Arresting Speech Victory

I am happy that the U.S. Supreme Court ruled the way it did, letting Sylvia Gonzalez proceed with her litigation.

But why was there even a question?

The case is Gonzalez v. Trevino. It started in 2019 when Gonzalez was elected to the council of Castle Hills, Texas. After winning, she led a petition drive to remove the city manager from office for abusing employees and neglecting his duties.

Soon the mayor and the police chief were falsely accusing her of tampering with a government record. She was arrested and jailed. But the district attorney dropped the charges after a day.

After Gonzalez resigned from the council because of “ongoing intimidation,” the Institute for Justice helped her file a federal lawsuit against the town for selective prosecution.

A lower court had gone along with the city’s request to dismiss the case. The rationale was that Gonzalez had not shown that others who trivially “mishandled a government petition” in exactly the same way Gonzalez did were not then arrested.
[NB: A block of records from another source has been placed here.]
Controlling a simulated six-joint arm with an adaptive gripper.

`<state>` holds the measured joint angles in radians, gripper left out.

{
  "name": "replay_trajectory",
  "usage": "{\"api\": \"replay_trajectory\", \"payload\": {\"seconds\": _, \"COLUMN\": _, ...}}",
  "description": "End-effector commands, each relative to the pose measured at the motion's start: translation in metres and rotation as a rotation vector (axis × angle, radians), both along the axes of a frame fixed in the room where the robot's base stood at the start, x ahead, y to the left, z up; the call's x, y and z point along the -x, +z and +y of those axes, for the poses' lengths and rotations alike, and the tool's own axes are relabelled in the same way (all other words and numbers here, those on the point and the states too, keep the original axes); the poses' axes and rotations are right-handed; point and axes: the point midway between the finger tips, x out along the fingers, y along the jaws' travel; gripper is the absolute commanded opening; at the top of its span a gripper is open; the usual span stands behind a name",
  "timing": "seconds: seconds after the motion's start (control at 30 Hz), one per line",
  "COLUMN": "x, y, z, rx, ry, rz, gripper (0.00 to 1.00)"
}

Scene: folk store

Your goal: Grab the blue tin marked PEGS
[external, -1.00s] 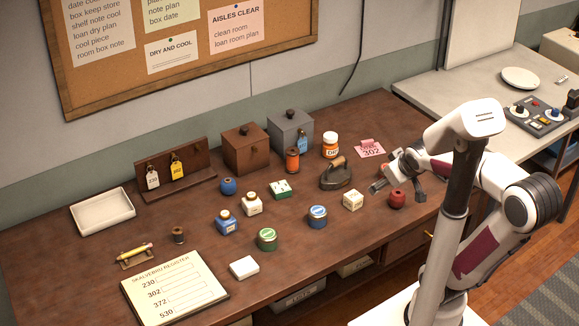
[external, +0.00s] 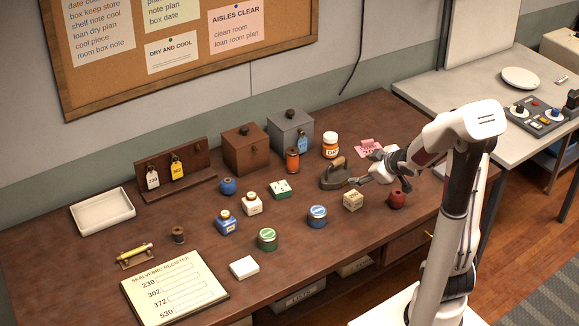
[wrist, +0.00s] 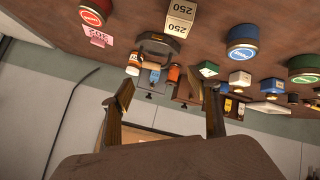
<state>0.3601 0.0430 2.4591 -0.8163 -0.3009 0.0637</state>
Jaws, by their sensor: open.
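The blue tin also shows upside down in the wrist view (wrist: 242,42), right of the pale 250 block (wrist: 178,18). My gripper (external: 364,176) is open above the desk, up and to the right of the blue tin and near the black iron (external: 335,173). In the wrist view the gap between my fingers (wrist: 168,92) is empty.
The pale block (external: 353,200) and red pot (external: 397,200) stand right of the blue tin. Bare desk lies in front of the blue tin.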

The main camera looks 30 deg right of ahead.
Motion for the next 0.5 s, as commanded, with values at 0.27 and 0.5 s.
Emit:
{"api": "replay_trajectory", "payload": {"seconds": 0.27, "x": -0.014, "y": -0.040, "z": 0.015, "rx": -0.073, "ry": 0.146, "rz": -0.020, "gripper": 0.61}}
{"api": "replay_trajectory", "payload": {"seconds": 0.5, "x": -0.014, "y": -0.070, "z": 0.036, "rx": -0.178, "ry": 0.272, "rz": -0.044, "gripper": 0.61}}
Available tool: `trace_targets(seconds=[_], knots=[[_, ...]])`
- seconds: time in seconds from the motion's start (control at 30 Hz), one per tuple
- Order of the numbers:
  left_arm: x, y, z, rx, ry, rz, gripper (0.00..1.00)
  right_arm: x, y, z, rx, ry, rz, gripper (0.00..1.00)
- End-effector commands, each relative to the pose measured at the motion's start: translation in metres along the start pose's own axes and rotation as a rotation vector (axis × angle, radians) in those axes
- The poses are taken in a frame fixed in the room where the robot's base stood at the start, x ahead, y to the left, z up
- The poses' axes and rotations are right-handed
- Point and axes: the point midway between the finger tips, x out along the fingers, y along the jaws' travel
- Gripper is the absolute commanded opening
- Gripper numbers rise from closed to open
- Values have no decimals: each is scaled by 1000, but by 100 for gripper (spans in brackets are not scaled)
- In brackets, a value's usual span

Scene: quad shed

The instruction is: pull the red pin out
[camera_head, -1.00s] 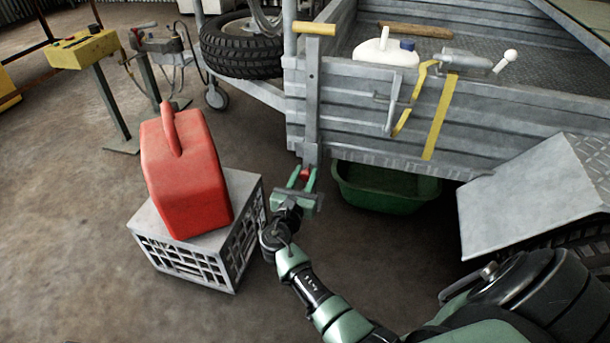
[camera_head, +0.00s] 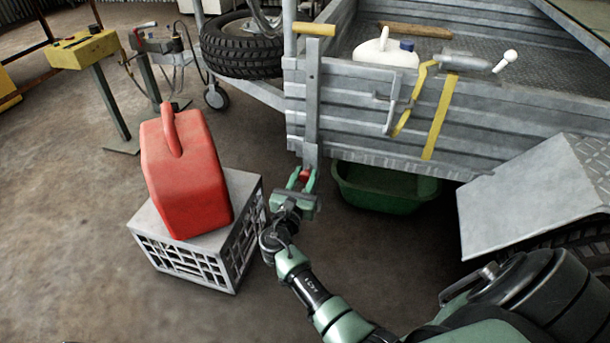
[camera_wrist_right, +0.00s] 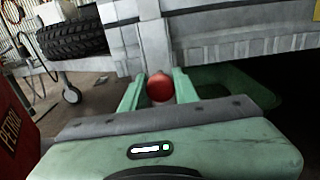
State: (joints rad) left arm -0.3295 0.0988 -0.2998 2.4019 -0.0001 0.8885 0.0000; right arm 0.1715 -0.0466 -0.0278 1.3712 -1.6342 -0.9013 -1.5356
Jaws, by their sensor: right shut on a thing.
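The red pin (camera_head: 304,175) is at the lower end of the grey upright bar at the trailer's front left corner. Its round red end shows in the right wrist view (camera_wrist_right: 160,88), between the two green fingers. My right gripper (camera_head: 303,179) is shut on the red pin, just below the bar (camera_head: 312,95). The pin's shaft is hidden, so I cannot tell how far it sits in the bar. My left gripper is not in view.
A red fuel can (camera_head: 185,170) stands on a grey crate (camera_head: 235,250) left of my right arm. A green tub (camera_head: 385,195) sits under the trailer (camera_head: 400,115). A grey mudguard (camera_head: 535,195) is at the right. Floor in front of the crate is clear.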

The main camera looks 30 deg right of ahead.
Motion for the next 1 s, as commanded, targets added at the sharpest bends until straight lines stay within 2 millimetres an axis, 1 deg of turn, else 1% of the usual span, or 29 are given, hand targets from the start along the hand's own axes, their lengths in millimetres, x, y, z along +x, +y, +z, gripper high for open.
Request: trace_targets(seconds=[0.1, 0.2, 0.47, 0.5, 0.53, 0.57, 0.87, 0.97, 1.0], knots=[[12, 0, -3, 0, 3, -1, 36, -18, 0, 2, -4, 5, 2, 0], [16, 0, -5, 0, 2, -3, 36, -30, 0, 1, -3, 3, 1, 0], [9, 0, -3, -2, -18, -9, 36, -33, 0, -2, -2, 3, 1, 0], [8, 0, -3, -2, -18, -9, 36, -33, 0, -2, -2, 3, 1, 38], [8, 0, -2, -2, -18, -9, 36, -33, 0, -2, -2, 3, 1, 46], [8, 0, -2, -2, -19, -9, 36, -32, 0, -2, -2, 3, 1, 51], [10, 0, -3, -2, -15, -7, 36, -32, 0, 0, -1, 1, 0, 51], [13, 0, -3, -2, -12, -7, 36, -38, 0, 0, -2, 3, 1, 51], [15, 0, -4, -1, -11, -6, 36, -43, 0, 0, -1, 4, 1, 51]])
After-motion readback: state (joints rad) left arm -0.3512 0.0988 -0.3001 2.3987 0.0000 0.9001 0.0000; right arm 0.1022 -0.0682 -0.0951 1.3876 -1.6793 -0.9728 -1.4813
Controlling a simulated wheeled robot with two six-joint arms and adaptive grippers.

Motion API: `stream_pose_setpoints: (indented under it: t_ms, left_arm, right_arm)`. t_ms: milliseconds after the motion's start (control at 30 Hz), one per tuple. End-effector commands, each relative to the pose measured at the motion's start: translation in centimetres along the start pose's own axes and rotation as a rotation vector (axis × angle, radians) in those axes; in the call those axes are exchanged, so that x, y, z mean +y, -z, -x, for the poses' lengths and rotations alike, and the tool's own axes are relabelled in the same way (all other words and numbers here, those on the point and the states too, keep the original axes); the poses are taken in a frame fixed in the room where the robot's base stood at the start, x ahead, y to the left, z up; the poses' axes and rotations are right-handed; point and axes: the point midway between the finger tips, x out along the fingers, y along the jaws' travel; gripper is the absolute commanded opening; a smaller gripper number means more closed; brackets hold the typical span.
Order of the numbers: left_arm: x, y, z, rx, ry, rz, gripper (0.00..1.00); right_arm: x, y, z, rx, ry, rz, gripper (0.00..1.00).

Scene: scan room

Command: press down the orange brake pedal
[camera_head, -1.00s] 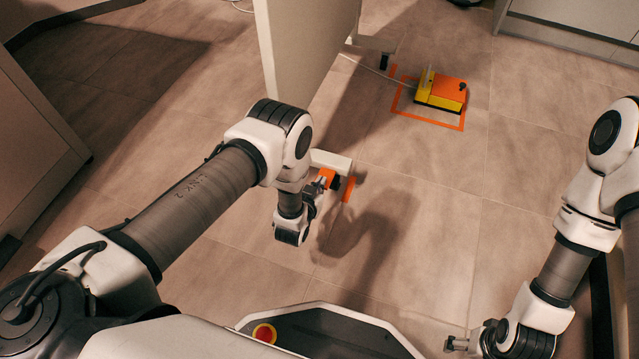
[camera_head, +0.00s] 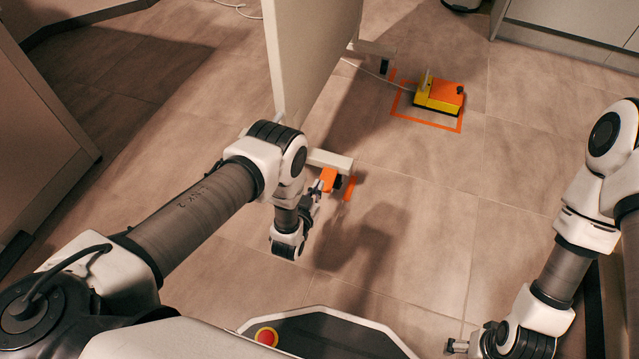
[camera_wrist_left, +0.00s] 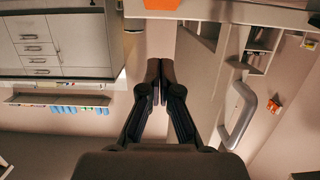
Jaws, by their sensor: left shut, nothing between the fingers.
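The orange pedal (camera_head: 329,177) sits low at the end of a white foot bar (camera_head: 331,160) under the pale upright panel. My left gripper (camera_head: 317,189) points toward it from the near left side and overlaps its edge in the head view, so I cannot tell whether they touch. In the left wrist view the gripper's dark fingers (camera_wrist_left: 160,70) are together with nothing between them, and an orange patch (camera_wrist_left: 175,4) shows at the top edge. My right gripper (camera_head: 457,346) is low at the right, far from the pedal, too small to read.
A yellow and orange foot switch (camera_head: 438,95) stands on the floor inside an orange outline (camera_head: 427,123). The pale panel (camera_head: 312,60) rises behind the pedal. An orange strip (camera_head: 349,188) lies beside the pedal. Floor to the right is clear.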

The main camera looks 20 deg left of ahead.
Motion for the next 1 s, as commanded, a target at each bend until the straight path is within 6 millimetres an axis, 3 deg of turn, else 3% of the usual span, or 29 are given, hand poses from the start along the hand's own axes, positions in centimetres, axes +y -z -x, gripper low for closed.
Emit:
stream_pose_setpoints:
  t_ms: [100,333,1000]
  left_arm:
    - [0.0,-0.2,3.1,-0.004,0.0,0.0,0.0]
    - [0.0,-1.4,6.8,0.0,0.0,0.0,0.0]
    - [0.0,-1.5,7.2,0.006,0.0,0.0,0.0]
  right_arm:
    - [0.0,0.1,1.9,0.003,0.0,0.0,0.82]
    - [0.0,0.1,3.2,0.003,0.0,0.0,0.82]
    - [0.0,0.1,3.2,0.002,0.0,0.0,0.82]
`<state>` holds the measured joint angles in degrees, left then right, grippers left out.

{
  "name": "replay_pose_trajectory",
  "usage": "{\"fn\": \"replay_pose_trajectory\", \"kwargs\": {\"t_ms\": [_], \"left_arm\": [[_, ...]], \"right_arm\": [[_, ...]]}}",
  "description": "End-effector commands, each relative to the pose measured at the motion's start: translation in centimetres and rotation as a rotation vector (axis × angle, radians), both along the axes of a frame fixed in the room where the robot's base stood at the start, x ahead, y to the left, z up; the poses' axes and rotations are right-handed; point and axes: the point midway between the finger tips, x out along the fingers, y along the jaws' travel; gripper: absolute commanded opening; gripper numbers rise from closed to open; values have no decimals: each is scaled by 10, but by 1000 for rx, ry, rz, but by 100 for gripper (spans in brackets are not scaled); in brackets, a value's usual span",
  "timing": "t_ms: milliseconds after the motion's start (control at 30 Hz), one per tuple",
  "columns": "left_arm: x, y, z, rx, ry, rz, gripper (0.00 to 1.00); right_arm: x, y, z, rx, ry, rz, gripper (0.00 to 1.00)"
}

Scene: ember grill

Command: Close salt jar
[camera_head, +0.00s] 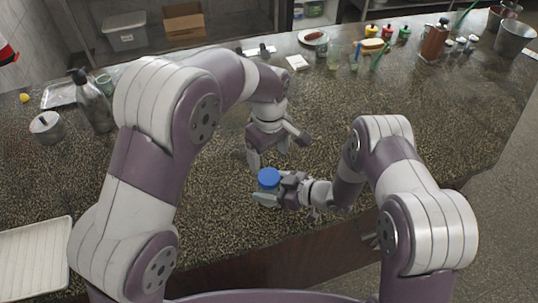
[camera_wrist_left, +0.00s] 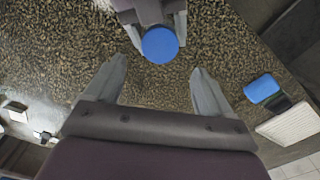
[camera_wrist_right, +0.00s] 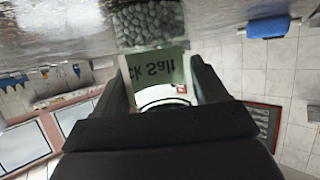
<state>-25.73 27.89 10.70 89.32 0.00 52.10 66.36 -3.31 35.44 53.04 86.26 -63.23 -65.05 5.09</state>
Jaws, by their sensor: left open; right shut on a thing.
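The salt jar (camera_wrist_right: 155,70) shows large in the right wrist view, upside down, with dark grains inside and a label reading "ck Salt". My right gripper (camera_head: 278,192) is shut on the jar's sides, above the counter near its front edge. A round blue lid (camera_head: 268,177) is on top of the jar; it also shows from above in the left wrist view (camera_wrist_left: 160,45). I cannot tell whether the lid is fully seated. My left gripper (camera_head: 277,150) is open and empty, behind and above the lid in the head view, apart from it.
A white tray (camera_head: 35,258) lies at the left front. A metal pot (camera_head: 47,127) and a bottle (camera_head: 93,103) stand at the left. Bottles, cups and a plate (camera_head: 313,37) are at the back. The counter behind the grippers is clear.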

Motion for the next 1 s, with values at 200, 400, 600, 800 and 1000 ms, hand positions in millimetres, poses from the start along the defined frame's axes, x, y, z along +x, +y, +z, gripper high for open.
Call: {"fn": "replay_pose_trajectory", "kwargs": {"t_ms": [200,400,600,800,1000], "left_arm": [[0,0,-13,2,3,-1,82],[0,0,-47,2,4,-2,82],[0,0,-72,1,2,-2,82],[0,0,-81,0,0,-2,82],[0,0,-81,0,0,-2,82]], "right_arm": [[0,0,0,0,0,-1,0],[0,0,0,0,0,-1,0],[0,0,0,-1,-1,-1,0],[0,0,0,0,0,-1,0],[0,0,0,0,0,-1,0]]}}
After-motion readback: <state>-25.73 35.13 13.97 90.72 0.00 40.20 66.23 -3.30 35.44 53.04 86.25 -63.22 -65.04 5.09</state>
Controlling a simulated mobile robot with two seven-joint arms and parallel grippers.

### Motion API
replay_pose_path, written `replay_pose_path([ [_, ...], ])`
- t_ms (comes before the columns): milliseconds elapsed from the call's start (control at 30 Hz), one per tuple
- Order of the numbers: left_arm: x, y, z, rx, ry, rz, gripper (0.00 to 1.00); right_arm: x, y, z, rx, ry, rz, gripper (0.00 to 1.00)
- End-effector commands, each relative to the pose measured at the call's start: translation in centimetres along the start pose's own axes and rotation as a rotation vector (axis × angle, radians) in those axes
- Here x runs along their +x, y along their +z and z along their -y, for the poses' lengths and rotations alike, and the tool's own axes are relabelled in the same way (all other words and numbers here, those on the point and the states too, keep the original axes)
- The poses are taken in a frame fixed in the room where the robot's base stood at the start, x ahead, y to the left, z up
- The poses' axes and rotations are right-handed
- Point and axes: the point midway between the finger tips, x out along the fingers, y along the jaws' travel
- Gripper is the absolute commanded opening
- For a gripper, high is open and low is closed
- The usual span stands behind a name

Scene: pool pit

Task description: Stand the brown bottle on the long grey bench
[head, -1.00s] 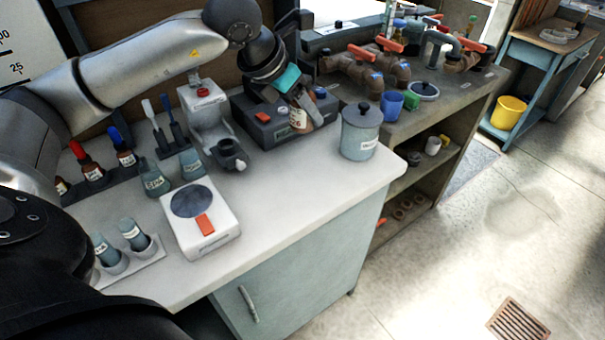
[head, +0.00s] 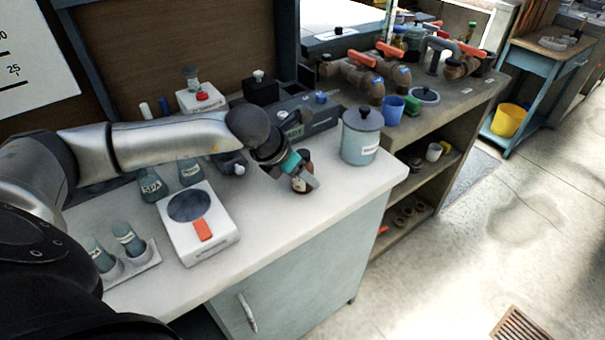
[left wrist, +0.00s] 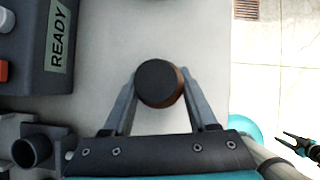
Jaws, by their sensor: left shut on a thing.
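The brown bottle (head: 301,179) has a dark cap and a pale label. My left gripper (head: 306,176) is shut on it. In the left wrist view the black cap (left wrist: 157,82) is seen from above, between the two fingers. The bottle looks upright over the pale grey worktop of the bench (head: 268,222); I cannot tell whether its base touches. It is left of the lidded grey pot. My right gripper (left wrist: 297,143) appears small at the right edge of the left wrist view, its fingers apart and empty, beyond the bench edge.
The lidded pot (head: 360,140) stands close to the bottle's right. A dark grey unit (head: 315,113), marked READY in the wrist view, is behind. A white scale (head: 196,222) and a holder with blue-grey bottles (head: 130,265) are left.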

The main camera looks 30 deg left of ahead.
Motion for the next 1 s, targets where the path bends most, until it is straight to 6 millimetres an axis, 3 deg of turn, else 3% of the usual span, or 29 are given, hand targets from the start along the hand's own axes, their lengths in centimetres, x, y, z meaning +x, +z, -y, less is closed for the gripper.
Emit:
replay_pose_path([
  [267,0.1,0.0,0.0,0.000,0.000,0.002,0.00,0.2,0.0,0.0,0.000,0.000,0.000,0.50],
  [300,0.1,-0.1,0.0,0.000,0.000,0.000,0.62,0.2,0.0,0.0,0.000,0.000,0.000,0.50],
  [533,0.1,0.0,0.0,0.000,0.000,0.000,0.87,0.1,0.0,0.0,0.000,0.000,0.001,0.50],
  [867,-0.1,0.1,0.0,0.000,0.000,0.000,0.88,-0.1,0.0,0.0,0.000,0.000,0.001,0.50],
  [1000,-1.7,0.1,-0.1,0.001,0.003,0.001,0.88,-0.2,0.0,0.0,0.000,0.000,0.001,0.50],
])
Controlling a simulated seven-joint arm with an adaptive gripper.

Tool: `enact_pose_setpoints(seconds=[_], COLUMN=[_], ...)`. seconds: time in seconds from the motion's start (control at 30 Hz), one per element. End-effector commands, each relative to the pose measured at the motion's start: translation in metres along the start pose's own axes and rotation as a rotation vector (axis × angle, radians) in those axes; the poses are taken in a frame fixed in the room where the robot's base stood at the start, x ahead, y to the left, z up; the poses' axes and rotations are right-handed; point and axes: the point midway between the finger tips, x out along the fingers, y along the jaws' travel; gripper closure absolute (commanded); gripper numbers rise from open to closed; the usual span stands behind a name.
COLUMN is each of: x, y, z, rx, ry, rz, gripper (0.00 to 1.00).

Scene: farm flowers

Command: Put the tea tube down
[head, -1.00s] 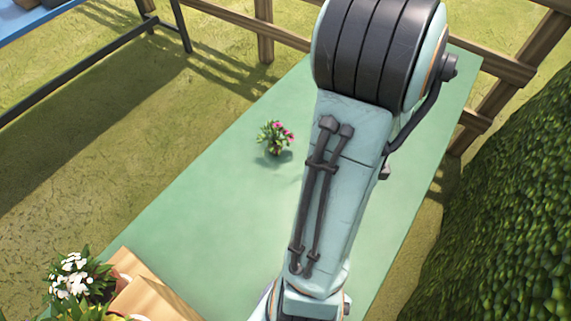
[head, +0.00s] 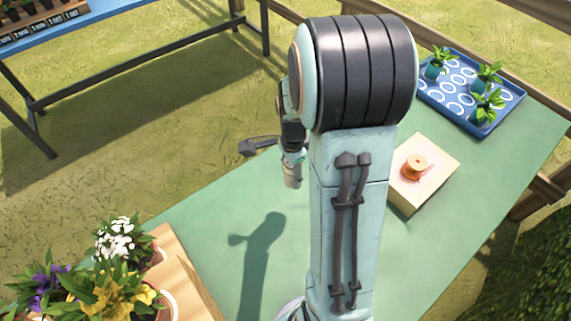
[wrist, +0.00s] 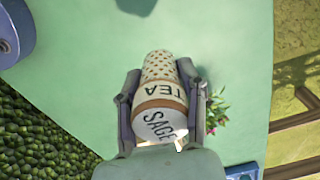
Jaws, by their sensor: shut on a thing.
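The tea tube (wrist: 160,97) shows in the wrist view, a dotted cylinder with a brown band and the words SAGE and TEA. My gripper (wrist: 160,72) is shut on it, one finger on each side. The green table (wrist: 85,75) shows beyond the tube, and a shadow lies on it near the top of the view. I cannot make out the tube clearly there.
A pink-flowered plant (wrist: 217,110) is beside my right finger in the wrist view. In the head view, a box (head: 432,185) bears an orange spool (head: 414,166). A blue tray (head: 447,108) holds small plants behind it. Potted flowers (head: 115,240) and a wooden crate (head: 180,275) are front left.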

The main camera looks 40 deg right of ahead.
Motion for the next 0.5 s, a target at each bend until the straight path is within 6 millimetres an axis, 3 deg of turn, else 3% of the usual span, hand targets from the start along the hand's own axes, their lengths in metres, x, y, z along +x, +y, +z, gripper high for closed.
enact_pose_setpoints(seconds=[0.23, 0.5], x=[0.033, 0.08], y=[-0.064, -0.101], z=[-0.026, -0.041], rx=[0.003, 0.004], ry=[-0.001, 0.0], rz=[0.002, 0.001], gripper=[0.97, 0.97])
In reversing this decision, the Supreme Court said that “the demand for virtually identical . . . comparators goes too far.” Plausible evidence that Gonzalez had been singled out for retaliation, thus violating her First Amendment rights, was enough to let the case proceed.

It’s an important issue for all of us, not only for Sylvia Gonzalez. As IJ stresses, this kind of retaliation “against citizens engaging in protected speech or activity” is more common than we may suspect.

This is Common Sense. I’m Paul Jacob.